[Rows from a robot dataset]
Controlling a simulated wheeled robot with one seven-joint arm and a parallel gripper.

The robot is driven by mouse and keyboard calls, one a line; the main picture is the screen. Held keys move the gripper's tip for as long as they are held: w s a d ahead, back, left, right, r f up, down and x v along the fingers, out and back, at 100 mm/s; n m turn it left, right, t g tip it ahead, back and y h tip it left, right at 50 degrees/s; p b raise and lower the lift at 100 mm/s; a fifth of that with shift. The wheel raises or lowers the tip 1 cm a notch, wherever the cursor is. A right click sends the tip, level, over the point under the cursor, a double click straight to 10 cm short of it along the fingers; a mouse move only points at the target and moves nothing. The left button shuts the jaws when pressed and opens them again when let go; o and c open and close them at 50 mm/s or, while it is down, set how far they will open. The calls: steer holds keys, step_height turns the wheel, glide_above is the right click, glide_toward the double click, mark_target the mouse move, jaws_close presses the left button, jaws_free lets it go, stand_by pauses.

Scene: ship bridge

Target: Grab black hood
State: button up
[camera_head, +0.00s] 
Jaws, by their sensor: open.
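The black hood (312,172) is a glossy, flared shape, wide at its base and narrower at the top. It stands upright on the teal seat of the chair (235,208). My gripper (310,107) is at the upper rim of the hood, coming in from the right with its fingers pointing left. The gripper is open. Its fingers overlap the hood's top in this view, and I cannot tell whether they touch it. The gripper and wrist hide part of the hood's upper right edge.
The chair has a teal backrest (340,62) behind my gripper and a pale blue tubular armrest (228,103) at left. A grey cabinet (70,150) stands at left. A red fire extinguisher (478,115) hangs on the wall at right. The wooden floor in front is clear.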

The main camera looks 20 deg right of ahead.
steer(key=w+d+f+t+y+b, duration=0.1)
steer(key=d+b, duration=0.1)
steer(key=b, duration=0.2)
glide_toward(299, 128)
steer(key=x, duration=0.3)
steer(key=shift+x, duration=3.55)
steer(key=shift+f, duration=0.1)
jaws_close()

==

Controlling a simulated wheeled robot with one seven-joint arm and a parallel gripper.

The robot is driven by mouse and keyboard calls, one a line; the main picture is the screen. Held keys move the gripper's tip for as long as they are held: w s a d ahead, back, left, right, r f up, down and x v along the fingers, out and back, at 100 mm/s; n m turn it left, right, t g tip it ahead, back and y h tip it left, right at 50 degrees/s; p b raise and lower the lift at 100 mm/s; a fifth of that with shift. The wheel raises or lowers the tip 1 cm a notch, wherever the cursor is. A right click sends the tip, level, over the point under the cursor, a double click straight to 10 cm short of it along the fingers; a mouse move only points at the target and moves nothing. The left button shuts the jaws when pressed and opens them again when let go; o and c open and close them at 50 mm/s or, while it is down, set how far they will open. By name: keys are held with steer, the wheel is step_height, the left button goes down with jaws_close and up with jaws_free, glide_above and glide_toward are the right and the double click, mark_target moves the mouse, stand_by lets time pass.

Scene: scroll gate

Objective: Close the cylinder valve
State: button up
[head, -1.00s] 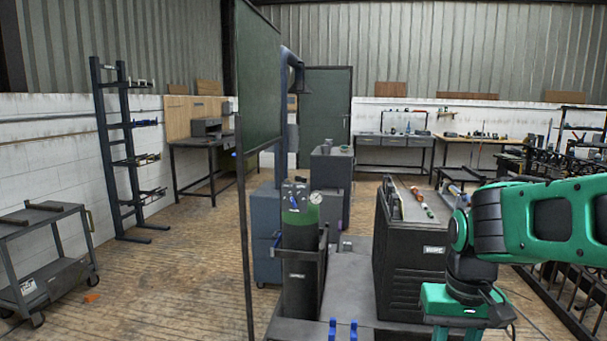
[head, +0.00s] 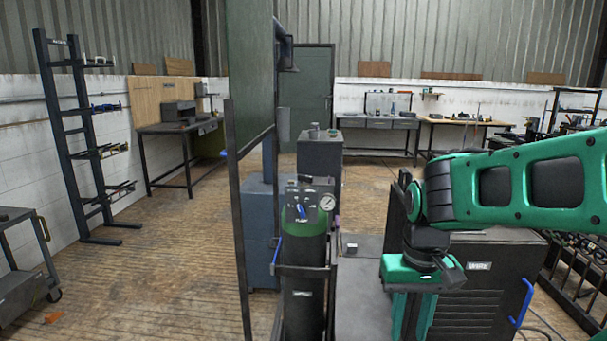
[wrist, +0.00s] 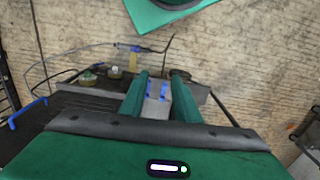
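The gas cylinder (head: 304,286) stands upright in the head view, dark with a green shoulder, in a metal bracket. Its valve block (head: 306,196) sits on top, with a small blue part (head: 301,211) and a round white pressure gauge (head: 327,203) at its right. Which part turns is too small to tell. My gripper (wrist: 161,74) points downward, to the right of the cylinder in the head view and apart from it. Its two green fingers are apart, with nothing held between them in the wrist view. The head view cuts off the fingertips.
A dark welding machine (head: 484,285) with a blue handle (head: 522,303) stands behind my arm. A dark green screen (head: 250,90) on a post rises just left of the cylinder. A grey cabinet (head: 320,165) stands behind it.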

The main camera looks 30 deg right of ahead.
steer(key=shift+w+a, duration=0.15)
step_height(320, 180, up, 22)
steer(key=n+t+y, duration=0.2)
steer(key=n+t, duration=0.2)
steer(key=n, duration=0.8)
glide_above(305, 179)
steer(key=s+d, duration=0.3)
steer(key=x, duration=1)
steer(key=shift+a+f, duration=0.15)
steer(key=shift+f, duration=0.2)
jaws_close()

**Work to do:** Read through the entries and copy each line in which "Scene" appears.

**Task output:**
Scene: ship bridge
Scene: scroll gate

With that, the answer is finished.